_Your objective_
Present every line in which the string "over" appears.

_Data shown_
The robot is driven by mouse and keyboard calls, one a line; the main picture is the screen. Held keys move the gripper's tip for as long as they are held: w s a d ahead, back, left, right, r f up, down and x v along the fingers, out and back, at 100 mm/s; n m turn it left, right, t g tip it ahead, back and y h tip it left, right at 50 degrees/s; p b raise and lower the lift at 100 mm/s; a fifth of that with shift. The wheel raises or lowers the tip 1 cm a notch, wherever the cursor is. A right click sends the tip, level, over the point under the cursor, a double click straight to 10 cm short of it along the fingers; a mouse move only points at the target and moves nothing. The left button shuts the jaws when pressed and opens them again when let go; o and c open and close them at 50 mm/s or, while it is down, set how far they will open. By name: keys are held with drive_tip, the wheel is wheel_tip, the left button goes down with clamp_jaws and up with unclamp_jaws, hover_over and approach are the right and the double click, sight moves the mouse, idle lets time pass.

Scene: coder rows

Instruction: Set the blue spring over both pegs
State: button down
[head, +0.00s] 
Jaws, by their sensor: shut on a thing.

_The result_
The robot is driven by mouse and keyboard calls, one a line; the main picture is the screen. Held keys move the gripper's tip for as long as they are held: w s a d ahead, back, left, right, r f up, down and x v along the fingers, out and back, at 100 mm/s; n m turn it left, right, t g tip it ahead, back and y h tip it left, right at 50 degrees/s; p b raise and lower the lift at 100 mm/s; a fifth of that with shift. The wheel raises or lowers the tip 1 cm a notch, wherever the cursor is. A right click sends the tip, level, over the point under the cursor, a double click straight to 10 cm short of it along the fingers; a mouse move only points at the target and moves nothing. The left button shuts the jaws when pressed and opens them again when let go; o and c open and close them at 50 mm/s or, while it is down, set how far they will open. By name: keys are held with drive_tip, the wheel is wheel_tip, the left button goes down with clamp_jaws and up with unclamp_jaws, hover_over and approach are the right and the double click, sight moves the mouse, idle lets time pass.
Instruction: Set the blue spring over both pegs

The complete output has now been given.